→ Instructions to follow
Please find all lines in the data that hold the string "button" and copy them.

-------- Items --------

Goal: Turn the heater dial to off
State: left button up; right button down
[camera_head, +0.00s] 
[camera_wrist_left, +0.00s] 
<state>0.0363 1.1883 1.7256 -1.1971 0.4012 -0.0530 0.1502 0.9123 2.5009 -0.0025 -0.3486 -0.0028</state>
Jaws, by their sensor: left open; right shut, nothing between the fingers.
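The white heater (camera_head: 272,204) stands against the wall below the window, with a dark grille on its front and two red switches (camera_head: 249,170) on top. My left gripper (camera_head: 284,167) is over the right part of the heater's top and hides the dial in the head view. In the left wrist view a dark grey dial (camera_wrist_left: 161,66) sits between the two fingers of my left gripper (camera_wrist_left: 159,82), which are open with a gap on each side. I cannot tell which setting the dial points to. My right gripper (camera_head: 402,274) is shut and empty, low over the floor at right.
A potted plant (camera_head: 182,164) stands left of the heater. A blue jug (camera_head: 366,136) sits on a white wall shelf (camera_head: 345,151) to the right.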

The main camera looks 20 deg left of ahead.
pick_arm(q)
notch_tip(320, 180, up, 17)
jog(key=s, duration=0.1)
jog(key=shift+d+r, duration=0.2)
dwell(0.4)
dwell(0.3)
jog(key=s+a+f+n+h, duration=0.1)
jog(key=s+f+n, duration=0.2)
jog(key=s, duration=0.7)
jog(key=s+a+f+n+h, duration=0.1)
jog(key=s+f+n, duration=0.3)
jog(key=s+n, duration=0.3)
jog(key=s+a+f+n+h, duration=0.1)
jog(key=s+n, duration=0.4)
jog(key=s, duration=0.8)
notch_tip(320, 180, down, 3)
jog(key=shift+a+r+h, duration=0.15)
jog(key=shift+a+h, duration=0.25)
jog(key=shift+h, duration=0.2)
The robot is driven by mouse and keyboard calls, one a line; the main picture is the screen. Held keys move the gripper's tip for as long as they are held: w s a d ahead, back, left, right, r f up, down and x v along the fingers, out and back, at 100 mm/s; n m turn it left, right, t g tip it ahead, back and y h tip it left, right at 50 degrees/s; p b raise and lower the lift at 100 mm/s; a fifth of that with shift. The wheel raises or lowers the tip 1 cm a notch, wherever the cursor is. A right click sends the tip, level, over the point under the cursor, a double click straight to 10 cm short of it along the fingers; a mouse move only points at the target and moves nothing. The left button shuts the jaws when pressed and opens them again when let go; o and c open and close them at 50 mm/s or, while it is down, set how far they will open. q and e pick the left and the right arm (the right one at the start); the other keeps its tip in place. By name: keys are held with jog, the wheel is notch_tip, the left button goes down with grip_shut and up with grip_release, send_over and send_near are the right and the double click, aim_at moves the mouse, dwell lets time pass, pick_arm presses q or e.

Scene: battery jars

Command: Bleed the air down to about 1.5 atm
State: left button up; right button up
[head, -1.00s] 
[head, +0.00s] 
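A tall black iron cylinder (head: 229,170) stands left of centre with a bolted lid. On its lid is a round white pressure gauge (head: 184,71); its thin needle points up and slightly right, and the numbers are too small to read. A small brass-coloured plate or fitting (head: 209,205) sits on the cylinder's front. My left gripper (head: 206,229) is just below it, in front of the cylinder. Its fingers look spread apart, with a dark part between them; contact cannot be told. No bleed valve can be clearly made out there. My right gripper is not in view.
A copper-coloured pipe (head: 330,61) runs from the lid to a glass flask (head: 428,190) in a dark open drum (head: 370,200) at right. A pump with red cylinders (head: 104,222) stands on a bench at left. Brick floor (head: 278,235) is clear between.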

--------

→ Correct result
State: left button up; right button down
The robot is driven by mouse and keyboard calls, one a line; the main picture is the screen. Held keys move the gripper's tip for as long as they are held: w s a d ahead, back, left, right, r f up, down and x v along the fingers, out and back, at 100 mm/s; n m turn it left, right, t g tip it ahead, back and y h tip it left, right at 50 degrees/s; p b raise and lower the lift at 100 mm/s; a fifth of that with shift. The wheel raises or lowers the tip 1 cm a notch, wherever the cursor is. A right click sends the tip, level, over the point under the cursor, a double click straight to 10 cm short of it along the fingers; a mouse move only points at the target and moves nothing. The left button shuts the jaws when pressed and opens them again when let go; o and c open and close them at 50 mm/s or, while it is down, set how far they will open. q and e pick the left and the right arm (the right one at the start); the other keeps its tip in place. By name: keys are held with jog, the wheel is notch_tip, the left button goes down with grip_shut and up with grip_release, send_over and send_near are the right and the double click, aim_at moves the mouse, dwell lets time pass, pick_arm presses q or e.
State: left button up; right button up

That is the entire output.